Janet Laurence is a highly regarded Australian environmental artist, as evidenced by the many awards and accolades listed on her website. While having seen her work over the years at her Melbourne gallery, ARC ONE, it was only when I started to research environment artists for my current Studio 2 work that I fully appreciated both the aesthetics of her work and their intended affect.
A chapter reviewing her work Deep Breathing: Resuscitation for the Reef 2014 in the publication The Aesthetics of the Undersea (Cohen and Quigley 2019) reinforced this for me. The text included the observation that Laurence intends for her installations to prove that an aesthetic encounter can disrupt climate change blindness (Cohen and Quigley 2019, 191). In this regard Laurence has adopted the view of Giles Deleuze, that art address problems through sensation and affect (Grosz 2008).

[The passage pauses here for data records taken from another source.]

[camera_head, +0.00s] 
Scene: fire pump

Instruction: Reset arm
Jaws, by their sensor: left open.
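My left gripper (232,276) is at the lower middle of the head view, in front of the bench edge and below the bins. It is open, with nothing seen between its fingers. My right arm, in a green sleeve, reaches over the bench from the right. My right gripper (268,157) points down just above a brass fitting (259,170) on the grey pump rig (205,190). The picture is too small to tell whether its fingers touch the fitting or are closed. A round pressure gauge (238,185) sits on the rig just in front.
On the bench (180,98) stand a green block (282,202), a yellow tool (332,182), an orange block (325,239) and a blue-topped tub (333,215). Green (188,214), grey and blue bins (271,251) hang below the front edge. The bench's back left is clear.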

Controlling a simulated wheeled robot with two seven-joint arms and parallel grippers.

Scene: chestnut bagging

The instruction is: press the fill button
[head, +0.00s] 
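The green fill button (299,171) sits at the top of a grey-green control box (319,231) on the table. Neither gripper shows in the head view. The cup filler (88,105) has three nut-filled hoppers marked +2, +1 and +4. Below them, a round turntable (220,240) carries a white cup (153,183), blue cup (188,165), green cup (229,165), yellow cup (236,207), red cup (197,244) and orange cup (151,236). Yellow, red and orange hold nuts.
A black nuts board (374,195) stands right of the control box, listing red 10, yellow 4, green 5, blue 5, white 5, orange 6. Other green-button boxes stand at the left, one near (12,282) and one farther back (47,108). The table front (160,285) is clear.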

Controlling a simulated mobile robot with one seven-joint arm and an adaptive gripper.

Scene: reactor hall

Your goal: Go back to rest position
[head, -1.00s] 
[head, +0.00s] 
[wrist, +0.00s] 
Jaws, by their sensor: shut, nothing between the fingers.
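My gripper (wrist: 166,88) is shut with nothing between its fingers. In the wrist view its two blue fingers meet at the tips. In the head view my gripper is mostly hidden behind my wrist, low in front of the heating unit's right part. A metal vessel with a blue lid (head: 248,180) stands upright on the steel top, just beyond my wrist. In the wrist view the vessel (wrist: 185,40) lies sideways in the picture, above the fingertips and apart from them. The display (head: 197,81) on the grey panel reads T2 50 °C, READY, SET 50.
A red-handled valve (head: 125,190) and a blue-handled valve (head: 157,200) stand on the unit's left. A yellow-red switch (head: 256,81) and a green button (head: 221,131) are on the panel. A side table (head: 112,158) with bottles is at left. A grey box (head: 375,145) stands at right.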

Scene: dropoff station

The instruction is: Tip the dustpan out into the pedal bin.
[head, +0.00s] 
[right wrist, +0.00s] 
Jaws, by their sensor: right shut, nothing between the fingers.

However, as exemplified by this installation, Laurence creates order from chaos (Emmett 1998, 11) to construct new realities (Hickey-Moody 2013, 85), and thereby open our eyes.
This works remind me of the power of aesthetic affect.
Bibliography:
Cohen, Margaret, and Killian Quigley. 2019. The Aesthetics of the Undersea. 1st ed.Routledge Environmental Humanities Series. Milton: Taylor & Francis Group.
Emmett, Peter. 1998. Janet Laurence.An Art in Australia book. Sydney, N.S.W: Craftsman House [distributor].
Grosz, Elizabeth. 2008. Chaos, Territory, Art: Deleuze and the Framing of the Earth.Wellek Library lectures. New York: Columbia University Press.
Hickey-Moody, Anna. 2013. "Chapter 4 Affect as Method: Feelings, Aesthetics ad Affective Pedagogy." In Deleuze and research methodologies edited by Rebecca Coleman and Jessica Ringrose, 79-95. Edinburgh University Press (Edinburgh, United Kingdom).